In two areas of the city — Bodwell Road in the southeast and Hackett Hill in the northwest — impact fees are also charged to pay for new fire stations. They range from $176 to $146 per unit on multifamily housing of five or more dwellings to $190 for single-family houses and two-unit apartment buildings.
The fees appear modest compared to those in neighboring Londonderry, where impact costs are assessed for schools, police, recreation library and, in some parts of town, fire. Depending on the number of bedrooms and where the home is built, a single-family, detached house can generate close to $10,000 in impact fees, said Andre Garron, the town’s director of economic development.
So far, that added cost hasn’t had any noticeable effect on the sale of new homes in the town, he said.
“New households continue to be built,” he said. “With the average new home selling for over $300,000, I just haven’t heard of it being a deterrent.”
Financing infrastructure
Garron sees market forces rather than municipal fees or growth management provisions pushing the cost of new homes beyond the reach of many working families. He notes that when the town had a growth management ordinance in effect, a provision was added allowing a greater number of permits for developments that included lower-priced units.
“That was resisted by the development community,” he says. “They never took advantage of it.”
But some who are in the business of providing affordable housing for residents below the median income level say impact fees do affect the number of units they can build and still remain solvent.
George Helwig, director of housing production for the non-profit Concord Area Trust for Community Housing, or CATCH, has a 54-unit rental housing project under construction on Old Suncook Road in Concord.
“Just the impact fees add $2,200 a unit to the cost of building them,” he said. “Where that affects the project obviously is that to continue to make them affordable it requires other investment, other debt. We have to get grants to offset that, and often we can’t. That affects the cash flow.”
At the lower end of the housing market, the added costs are critical, he says.

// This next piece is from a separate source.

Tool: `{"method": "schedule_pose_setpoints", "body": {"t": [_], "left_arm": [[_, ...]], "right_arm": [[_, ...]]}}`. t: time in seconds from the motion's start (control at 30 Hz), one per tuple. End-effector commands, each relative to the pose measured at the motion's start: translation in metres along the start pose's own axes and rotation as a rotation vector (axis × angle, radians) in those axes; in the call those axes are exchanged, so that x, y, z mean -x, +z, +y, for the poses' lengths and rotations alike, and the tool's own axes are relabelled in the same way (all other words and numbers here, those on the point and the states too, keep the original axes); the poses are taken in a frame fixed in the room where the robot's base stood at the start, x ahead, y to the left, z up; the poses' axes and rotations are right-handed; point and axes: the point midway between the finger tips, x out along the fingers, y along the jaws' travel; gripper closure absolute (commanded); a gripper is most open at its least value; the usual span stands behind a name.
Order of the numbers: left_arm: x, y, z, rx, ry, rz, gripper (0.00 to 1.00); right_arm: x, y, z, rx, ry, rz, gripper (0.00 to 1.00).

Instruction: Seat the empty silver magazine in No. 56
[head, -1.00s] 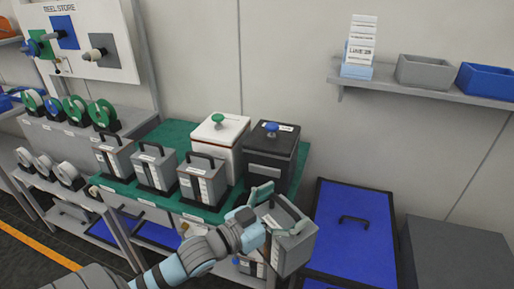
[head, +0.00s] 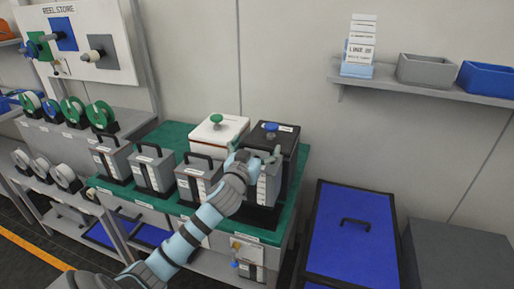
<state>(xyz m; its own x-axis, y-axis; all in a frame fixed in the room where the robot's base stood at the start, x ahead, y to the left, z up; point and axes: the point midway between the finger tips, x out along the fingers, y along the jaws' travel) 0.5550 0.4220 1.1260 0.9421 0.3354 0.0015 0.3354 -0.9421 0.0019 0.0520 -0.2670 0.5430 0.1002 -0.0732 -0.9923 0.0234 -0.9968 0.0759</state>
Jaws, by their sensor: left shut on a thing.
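My left gripper (head: 262,157) is shut on the top of a silver-grey magazine (head: 268,186). The magazine is upright at the right end of the row on the green-topped bench, in front of the black canister. A dark base (head: 261,216) shows at its foot; I cannot tell whether the magazine rests fully down in it. The gripper and forearm hide its handle and left part. Three similar magazines stand to its left: one at the far left (head: 111,160), one in the middle (head: 154,170) and one nearest (head: 196,182). The number 56 is not readable. My right gripper is not in view.
Behind the row stand a white canister (head: 211,139) with a green knob and a black canister (head: 285,140) with a blue knob. The green bench top (head: 165,133) has a clear strip at the back. A blue-lidded bin (head: 352,235) stands at right. Green reels (head: 72,111) line the left rack.

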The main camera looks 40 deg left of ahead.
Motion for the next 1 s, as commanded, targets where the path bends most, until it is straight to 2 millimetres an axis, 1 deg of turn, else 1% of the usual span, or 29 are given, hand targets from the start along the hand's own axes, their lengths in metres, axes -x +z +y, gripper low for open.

“Every cent you add to a project, it’s another cost. Anytime you add another layer to that it makes it less affordable.”
At the same time, Helwig said he appreciates the city’s need for cash flow to cover investments in things like water and sewer facilities as well as school improvements.
“In fairness to the cities and towns, they have to be able to finance the infrastructure,” he said. “We certainly wouldn’t want to build in a city couldn’t keep up with its infrastructure. That wouldn’t be good for our tenants in the long term.”
State law allows municipalities to impose impact fees on both commercial and residential developments to cover capital improvements needed as a result of the new construction. They may be imposed to cover costs of improvements to roads, schools, water, sewer, parks and recreational facilities and other municipal services. Of New Hampshire’s 234 municipalities, 74 say they have some impact fees in effect, according to a survey done early this year Governor’s Office of Energy and Planning, though the number and cost of the fees vary widely.
The town of Bow, for example, has an impact fee for schools only, charging $4.60 per square-foot, to a maximum of $13,000 for a single-family, detached house. For townhouse, multifamily and manufactured housing, the fee is assessed on a per-bedroom basis to cover anticipated impact on the town’s schools.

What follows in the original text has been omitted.